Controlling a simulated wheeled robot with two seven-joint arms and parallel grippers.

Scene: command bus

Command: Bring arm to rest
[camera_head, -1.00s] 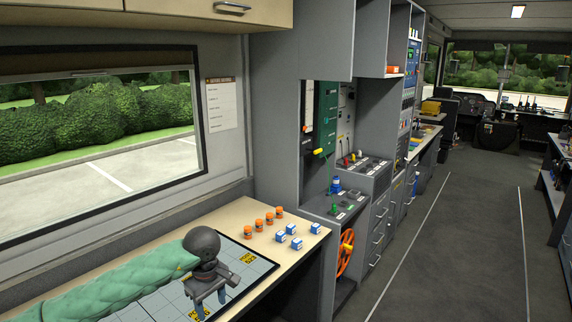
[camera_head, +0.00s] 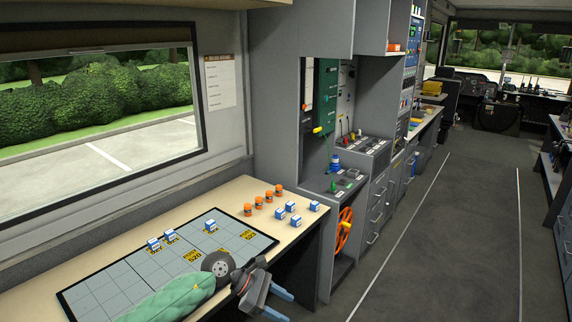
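My left arm (camera_head: 185,295), in a green padded sleeve, comes in from the bottom edge. Its gripper (camera_head: 287,307) is past the front edge of the desk, at the lower middle. The two blue fingers stand apart with nothing between them, so it is open and empty. My right arm and gripper are not in view.
On the mat stand blue-and-white boxes (camera_head: 210,225). More blue-and-white boxes (camera_head: 291,207) and several orange jars (camera_head: 258,202) stand on the bare desk top (camera_head: 226,192). An orange handwheel (camera_head: 344,230) is on the cabinet. The aisle floor (camera_head: 440,250) is clear.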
★ ★ ★
[The exercise] The lines to copy run from the line containing "Command: Bring arm to rest" through the end of the data above; copy exactly those, minus the pictures.

[Worked answer]
Command: Bring arm to rest
[camera_head, -1.00s] 
[camera_head, +0.00s] 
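My left arm (camera_head: 185,295), in a green padded sleeve, comes in from the bottom edge. Its gripper (camera_head: 287,307) is past the front edge of the desk, at the lower middle. The two blue fingers stand apart with nothing between them, so it is open and empty. My right arm and gripper are not in view.
On the mat stand blue-and-white boxes (camera_head: 210,225). More blue-and-white boxes (camera_head: 291,207) and several orange jars (camera_head: 258,202) stand on the bare desk top (camera_head: 226,192). An orange handwheel (camera_head: 344,230) is on the cabinet. The aisle floor (camera_head: 440,250) is clear.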

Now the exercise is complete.